The programs are compiled with C++11 5.3.0 - GNU C++ Compiler with options: -lm -lcrypt -O2 -std=c++11 -pipe -DONLINE_JUDGE
.
EDIT: This is my attempt to combine the advices of @Sorin and @MSalters:
#include <stdio.h>
#include <stdint.h>
unsigned long long divisors[] = {
1000000000,
1000000000,
1000000000,
1000000000,
100000000,
100000000,
100000000,
10000000,
10000000,
10000000,
1000000,
1000000,
1000000,
1000000,
100000,
100000,
100000,
10000,
10000,
10000,
1000,
1000,
1000,
1000,
100,
100,
100,
10,
10,
10,
1,
1,
1
};
int main()
{
unsigned long long int i, j, res;
unsigned char inbuff[2500000]; /* To be certain there's no overflow here */
unsigned char *in = inbuff;
char outbuff[2500000]; /* To be certain there's no overflow here */
char *out = outbuff;
int c = 0;
while(1) {
i = j = 0;
inbuff[fread(inbuff, 1, 2500000, stdin)] = '\0';
/* Skip whitespace before first number and check if end of input */
do {
c = *(in++);
} while(c != '\0' && !(c >= '0' && c <= '9'));
/* If end of input, print answer and return */
if(c == '\0') {
*(--out) = '\0';
puts(outbuff);
return 0;
}
/* Read first integer */
do {
i = 10 * i + (c - '0');
c = *(in++);
} while(c >= '0' && c <= '9');
/* Skip whitespace between first and second integer */
do {
c = *(in++);
} while(!(c >= '0' && c <= '9'));
/* Read second integer */
do {
j = 10 * j + (c - '0');
c = *(in++);
} while(c >= '0' && c <= '9');
if(i > j)
res = i-j;
else
res = j-i;
/* Buffer answer */
if(res == 0) {
*(out++) = '0';
} else {
unsigned long long divisor = divisors[__builtin_clzll(res)-31];
/* Skip trailing 0 */
if(res < divisor) {
divisor /= 10;
}
/* Buffer digits */
while(divisor != 0) {
unsigned long long digit = res / divisor;
*(out++) = digit + '0';
res -= divisor * digit;
divisor /= 10;
}
}
*(out++) = '\n';
}
}
Still 0.02sec.
I would try to eliminate IO operations.
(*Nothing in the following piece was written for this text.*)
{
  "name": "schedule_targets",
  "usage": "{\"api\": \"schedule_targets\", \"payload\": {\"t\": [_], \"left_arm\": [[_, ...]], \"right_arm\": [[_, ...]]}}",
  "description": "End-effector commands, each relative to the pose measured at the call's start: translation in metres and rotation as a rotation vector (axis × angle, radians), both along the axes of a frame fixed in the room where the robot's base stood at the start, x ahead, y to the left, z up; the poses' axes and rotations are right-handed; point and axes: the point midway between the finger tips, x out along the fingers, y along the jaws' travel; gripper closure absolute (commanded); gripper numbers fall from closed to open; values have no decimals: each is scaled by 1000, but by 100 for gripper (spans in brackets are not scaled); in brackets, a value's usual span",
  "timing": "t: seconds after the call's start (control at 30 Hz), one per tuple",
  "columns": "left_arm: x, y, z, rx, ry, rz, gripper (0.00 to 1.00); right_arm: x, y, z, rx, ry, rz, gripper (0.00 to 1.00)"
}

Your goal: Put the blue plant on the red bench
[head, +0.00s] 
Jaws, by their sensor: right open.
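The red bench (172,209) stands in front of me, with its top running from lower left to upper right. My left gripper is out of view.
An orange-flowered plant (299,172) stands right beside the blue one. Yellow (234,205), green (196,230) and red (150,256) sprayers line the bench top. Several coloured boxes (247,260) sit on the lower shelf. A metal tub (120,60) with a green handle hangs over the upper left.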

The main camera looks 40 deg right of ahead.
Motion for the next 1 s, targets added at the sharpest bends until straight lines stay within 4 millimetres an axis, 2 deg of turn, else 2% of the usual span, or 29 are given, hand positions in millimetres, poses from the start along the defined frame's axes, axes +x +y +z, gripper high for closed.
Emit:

Read one block of data (as big as you can). Compute the outputs, write them to another string then write that string out.
You sscanf or stringstream equivalents to read/write from your memory blocks.
IO usually needs to go through the kernel so there's a small chance that you would loose the CPU for a bit. There's also some cost(time) associated with it. It's small but you are trying to run in less than 10ms.
printf
is a swiss army knife. It knows many ways to format its arguments, and that can be any number. In this case, you want a single dedicated function, so you don't wast time scanning for the single occurrence of %d
. (BTW, this is a speed benefit of std::cout <<
- the compiler sorts out the overloading at compile time).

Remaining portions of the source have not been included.